--- BEGIN ---

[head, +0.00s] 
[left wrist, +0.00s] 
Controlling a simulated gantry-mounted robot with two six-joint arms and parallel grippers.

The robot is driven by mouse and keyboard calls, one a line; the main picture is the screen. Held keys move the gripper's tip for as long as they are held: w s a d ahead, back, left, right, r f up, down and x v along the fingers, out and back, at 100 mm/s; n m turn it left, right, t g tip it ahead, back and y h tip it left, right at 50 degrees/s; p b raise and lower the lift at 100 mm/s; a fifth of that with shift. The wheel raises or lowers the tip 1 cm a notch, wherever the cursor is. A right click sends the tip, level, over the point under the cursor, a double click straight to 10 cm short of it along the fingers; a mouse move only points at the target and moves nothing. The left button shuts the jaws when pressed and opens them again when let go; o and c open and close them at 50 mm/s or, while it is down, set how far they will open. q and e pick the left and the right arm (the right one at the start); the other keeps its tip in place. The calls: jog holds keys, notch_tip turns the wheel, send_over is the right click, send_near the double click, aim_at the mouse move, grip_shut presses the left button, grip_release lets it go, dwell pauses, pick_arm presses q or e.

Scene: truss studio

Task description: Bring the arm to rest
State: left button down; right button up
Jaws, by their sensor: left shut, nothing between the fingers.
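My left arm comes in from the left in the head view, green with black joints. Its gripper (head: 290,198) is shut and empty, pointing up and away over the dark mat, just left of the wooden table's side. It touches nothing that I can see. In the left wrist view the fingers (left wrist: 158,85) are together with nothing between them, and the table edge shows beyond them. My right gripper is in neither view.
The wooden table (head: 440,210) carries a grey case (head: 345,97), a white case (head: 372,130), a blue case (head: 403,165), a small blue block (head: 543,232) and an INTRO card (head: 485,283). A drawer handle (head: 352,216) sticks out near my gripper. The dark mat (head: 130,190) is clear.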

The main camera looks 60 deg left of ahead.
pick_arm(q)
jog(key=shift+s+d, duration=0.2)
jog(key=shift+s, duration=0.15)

--- END ---

Problem statement: Extract each line from the listing above, please, and repeat it exactly.

Exercise result:
[head, +0.00s] 
[left wrist, +0.00s] 
Controlling a simulated gantry-mounted robot with two six-joint arms and parallel grippers.

The robot is driven by mouse and keyboard calls, one a line; the main picture is the screen. Held keys move the gripper's tip for as long as they are held: w s a d ahead, back, left, right, r f up, down and x v along the fingers, out and back, at 100 mm/s; n m turn it left, right, t g tip it ahead, back and y h tip it left, right at 50 degrees/s; p b raise and lower the lift at 100 mm/s; a fifth of that with shift. The wheel raises or lowers the tip 1 cm a notch, wherever the cursor is. A right click sends the tip, level, over the point under the cursor, a double click straight to 10 cm short of it along the fingers; a mouse move only points at the target and moves nothing. The left button shuts the jaws when pressed and opens them again when let go; o and c open and close them at 50 mm/s or, while it is down, set how far they will open. q and e pick the left and the right arm (the right one at the start); the other keeps its tip in place. The calls: jog holds keys, notch_tip turns the wheel, send_over is the right click, send_near the double click, aim_at the mouse move, grip_shut presses the left button, grip_release lets it go, dwell pauses, pick_arm presses q or e.

Scene: truss studio

Task description: Bring the arm to rest
State: left button down; right button up
Jaws, by their sensor: left shut, nothing between the fingers.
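My left arm comes in from the left in the head view, green with black joints. Its gripper (head: 290,198) is shut and empty, pointing up and away over the dark mat, just left of the wooden table's side. It touches nothing that I can see. In the left wrist view the fingers (left wrist: 158,85) are together with nothing between them, and the table edge shows beyond them. My right gripper is in neither view.
The wooden table (head: 440,210) carries a grey case (head: 345,97), a white case (head: 372,130), a blue case (head: 403,165), a small blue block (head: 543,232) and an INTRO card (head: 485,283). A drawer handle (head: 352,216) sticks out near my gripper. The dark mat (head: 130,190) is clear.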

The main camera looks 60 deg left of ahead.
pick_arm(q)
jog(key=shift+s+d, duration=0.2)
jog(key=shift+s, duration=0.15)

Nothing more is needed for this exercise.